>>

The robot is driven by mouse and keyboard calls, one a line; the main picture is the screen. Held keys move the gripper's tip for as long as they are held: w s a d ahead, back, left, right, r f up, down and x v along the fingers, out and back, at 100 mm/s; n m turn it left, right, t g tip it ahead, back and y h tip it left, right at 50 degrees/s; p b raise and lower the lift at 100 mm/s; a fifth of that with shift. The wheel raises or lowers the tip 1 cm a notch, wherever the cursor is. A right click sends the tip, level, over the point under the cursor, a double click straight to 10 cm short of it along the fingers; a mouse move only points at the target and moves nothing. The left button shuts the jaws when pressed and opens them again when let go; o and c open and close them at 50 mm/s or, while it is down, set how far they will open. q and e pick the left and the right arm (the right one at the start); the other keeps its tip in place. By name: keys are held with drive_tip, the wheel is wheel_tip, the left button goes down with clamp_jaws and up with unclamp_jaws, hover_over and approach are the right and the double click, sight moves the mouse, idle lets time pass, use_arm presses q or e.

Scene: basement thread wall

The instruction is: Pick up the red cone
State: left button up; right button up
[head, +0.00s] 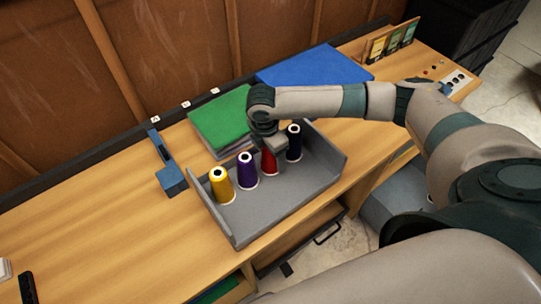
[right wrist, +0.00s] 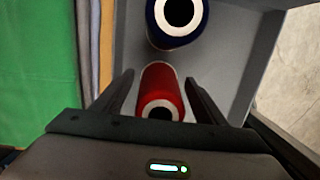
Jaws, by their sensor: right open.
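The red cone (head: 268,161) stands in a grey tray (head: 262,208) on the wooden bench, between a purple cone (head: 247,171) and a dark blue cone (head: 294,142). My right gripper (head: 276,157) is above it and hides its top in the head view. In the right wrist view the red cone (right wrist: 162,88) lies between the two open fingers of my right gripper (right wrist: 157,85), with gaps at its sides. The dark blue cone (right wrist: 175,20) is just beyond the fingertips. My left gripper is not in view.
A yellow cone (head: 221,185) stands at the tray's left end. Green folded cloth (head: 221,118) lies behind the tray and blue cloth (head: 312,70) lies farther back. A blue tool (head: 168,166) is left of the tray. The bench's left part is mostly clear.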

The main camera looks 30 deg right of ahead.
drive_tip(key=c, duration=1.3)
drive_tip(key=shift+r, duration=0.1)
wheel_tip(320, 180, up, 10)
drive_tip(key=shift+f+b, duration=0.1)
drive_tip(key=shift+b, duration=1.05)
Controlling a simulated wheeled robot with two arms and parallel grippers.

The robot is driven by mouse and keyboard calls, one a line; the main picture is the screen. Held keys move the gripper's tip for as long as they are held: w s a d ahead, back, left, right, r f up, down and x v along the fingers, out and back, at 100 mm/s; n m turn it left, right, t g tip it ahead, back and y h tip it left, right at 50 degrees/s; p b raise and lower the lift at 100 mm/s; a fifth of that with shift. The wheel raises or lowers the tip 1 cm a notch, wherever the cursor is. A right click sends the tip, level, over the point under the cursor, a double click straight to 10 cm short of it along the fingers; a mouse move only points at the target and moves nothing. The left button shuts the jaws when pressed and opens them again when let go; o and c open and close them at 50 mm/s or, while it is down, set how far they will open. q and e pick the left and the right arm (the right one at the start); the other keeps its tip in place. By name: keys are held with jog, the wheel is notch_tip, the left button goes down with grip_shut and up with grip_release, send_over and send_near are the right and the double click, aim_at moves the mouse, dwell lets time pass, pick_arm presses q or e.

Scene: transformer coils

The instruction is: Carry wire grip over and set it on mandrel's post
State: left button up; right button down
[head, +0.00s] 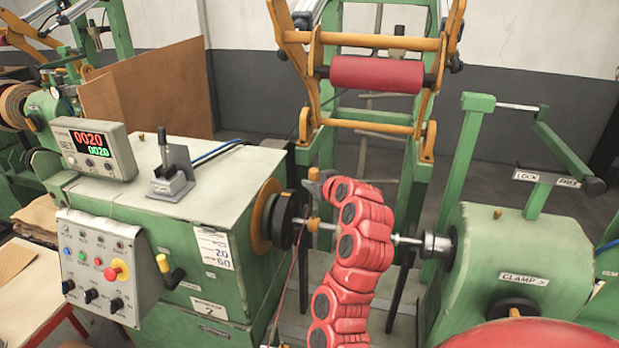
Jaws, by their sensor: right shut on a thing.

<<

Each line above that holds the string "State" should be copied and shown.

**Expected output**
State: left button up; right button up
State: left button up; right button down

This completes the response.